Lydia (Cate) en est l’héroïne, et son héroïne à elle, en plus de LA musique classique dans sa fonction de cheffe d’orchestre dans laquelle tout montre combien elle excelle, semble être ce pouvoir acquis (inné vu son talent, pas inné vu le milieu dont elle vient) : lutte des classes, des fonctions, focale sur le genre (féminin) et combien il ne se démarque pas de son homonyme masculin, le film nous fait assister à la grandeur et à la décadence d’une femme de pouvoir, comme il dresse le portrait de toutes celles qui la « suivent ». 2nd violon (sa femme), violoncelliste (une jeune recrue russe brillante et opportuniste), assistante chef d’orchestre (trop émotive et effacée), une enfant (métisse et martyrisée par ses copines allemandes à l’école) viennent remplacer les figures d’hommes, qui ont ici davantage besoin des femmes ou existent par elles, d’après ce que le film démontre (l’ami chef d’orchestre pour saisir le sens d’une partition, l’assistant chef d’orchestre qui se meut en politesse, le musicien du comité décisif, l’élève qui est trop techniciste et victime de son époque woke et réseaux sociaux).

Film étonnant par endroits car il se pose, dans un temps étiré, pour faire de son image le miroir (mon beau miroir) d’une métaphore : que sont les êtres devenus ? Rien de nouveau sous le soleil sauf que la figure d’exception a la toute-puissance des héros masculins qui ont traversé toute l’histoire du cinéma.
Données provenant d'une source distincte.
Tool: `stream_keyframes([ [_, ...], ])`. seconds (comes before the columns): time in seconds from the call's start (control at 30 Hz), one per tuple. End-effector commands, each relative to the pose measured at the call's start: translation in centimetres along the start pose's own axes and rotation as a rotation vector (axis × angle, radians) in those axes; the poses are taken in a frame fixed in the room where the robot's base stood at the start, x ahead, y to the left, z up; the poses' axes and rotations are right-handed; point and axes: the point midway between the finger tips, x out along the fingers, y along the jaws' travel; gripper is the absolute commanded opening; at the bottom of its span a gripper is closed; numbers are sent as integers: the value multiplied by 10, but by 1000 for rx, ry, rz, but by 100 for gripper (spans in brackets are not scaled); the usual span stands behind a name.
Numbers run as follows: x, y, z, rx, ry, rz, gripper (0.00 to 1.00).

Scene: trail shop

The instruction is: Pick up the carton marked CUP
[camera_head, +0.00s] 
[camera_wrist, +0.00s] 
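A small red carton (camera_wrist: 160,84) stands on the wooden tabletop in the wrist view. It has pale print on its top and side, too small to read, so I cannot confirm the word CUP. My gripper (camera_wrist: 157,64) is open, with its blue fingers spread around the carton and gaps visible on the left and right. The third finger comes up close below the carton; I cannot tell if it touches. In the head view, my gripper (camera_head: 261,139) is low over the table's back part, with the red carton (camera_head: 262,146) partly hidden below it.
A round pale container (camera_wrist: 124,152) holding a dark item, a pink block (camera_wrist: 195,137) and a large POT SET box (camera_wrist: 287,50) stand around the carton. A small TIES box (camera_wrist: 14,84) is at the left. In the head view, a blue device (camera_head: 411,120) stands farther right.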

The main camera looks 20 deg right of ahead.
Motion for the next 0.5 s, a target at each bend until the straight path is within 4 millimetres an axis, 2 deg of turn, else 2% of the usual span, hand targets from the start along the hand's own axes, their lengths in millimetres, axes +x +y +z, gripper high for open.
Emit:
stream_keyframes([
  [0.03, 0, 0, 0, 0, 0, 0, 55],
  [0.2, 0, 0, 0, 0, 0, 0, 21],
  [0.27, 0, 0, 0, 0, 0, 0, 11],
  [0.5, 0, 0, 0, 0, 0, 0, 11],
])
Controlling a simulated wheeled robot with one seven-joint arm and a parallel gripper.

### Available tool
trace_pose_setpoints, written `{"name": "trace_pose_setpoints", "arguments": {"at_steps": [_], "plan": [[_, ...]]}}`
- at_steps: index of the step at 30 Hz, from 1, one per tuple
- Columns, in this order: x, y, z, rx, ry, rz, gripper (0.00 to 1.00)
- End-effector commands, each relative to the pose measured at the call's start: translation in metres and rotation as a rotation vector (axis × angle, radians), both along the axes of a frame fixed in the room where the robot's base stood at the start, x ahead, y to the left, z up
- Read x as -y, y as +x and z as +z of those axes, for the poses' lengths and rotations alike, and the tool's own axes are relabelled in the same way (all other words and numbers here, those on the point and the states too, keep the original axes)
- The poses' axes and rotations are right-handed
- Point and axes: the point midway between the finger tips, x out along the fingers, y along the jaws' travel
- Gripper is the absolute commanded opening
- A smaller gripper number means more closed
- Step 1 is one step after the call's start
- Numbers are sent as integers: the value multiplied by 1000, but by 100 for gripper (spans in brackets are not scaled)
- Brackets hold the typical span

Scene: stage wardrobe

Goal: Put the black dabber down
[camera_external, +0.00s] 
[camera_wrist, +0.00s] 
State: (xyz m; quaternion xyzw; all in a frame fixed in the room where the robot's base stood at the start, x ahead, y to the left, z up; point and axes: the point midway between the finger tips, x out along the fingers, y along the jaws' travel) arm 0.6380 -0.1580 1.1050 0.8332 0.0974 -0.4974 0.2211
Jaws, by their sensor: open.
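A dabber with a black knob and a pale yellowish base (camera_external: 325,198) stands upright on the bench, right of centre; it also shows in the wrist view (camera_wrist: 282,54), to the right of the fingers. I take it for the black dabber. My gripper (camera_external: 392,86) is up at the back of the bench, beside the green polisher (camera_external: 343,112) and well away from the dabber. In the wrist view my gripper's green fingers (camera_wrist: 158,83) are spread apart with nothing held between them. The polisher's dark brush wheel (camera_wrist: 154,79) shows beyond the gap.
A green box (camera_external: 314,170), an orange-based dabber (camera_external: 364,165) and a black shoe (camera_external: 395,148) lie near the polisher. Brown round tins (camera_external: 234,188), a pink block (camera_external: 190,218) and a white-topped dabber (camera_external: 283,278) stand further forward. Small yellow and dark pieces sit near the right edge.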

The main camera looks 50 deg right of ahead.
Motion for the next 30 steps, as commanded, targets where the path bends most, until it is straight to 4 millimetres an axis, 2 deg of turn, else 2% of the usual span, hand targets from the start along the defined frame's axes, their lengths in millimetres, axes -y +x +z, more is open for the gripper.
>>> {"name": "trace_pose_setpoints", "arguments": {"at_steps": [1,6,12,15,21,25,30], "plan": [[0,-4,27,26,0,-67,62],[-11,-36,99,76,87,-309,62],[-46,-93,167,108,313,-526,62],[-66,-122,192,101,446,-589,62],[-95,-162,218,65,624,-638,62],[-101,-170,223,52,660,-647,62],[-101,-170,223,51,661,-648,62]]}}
C’est ainsi que l’on s’approche (si en plus on est une femme spectatrice) de ce que le monde (l’homme) a décidé pour Elle : lui accorder une place, qu’elle peut tout à fait perdre subitement, Elle, à cause d’abus, d’erreurs, de violences non maîtrisées (voire non assumées), soit exactement comme un homme, à l’exception peut- être de la solidarité (et de la protection) dont la société fait preuve à son égard depuis des lustres.

Film étonnant donc car il nous fait assister à la chute d’une Eve qui aurait mangé la pomme et conquis une liberté qui a un très grand prix : celui du respect de l’autre. Or ici, les « victimes » sont plutôt des femmes… Intéressant donc. Le tout à travers une œuvre froide, où les couleurs le sont autant, malgré l’alternance lumière/nuit selon que le personnage soit dans sa sphère publique (sa musique) ou privée (son appartement), selon qu’elle soit fixe mais en mouvement total (visage et corps) durant sa fonction, ou en mouvement et figée (de peur, d’enfermement, de névrose). Portrait d’une femme prise au piège de ce qu’elle est devenue, et dont la libido semble s’être noyée dans ce qu’elle a fabriqué [malgré les sous- entendus omniprésents de ses conquêtes, vengeances et désirs]. Un film à l’allure classique mais plutôt osé car il ose comparer, opposer, reconnaître qu’au fond il n’y a aucune différence entre les genres, et tenter d’en montrer la possibilité…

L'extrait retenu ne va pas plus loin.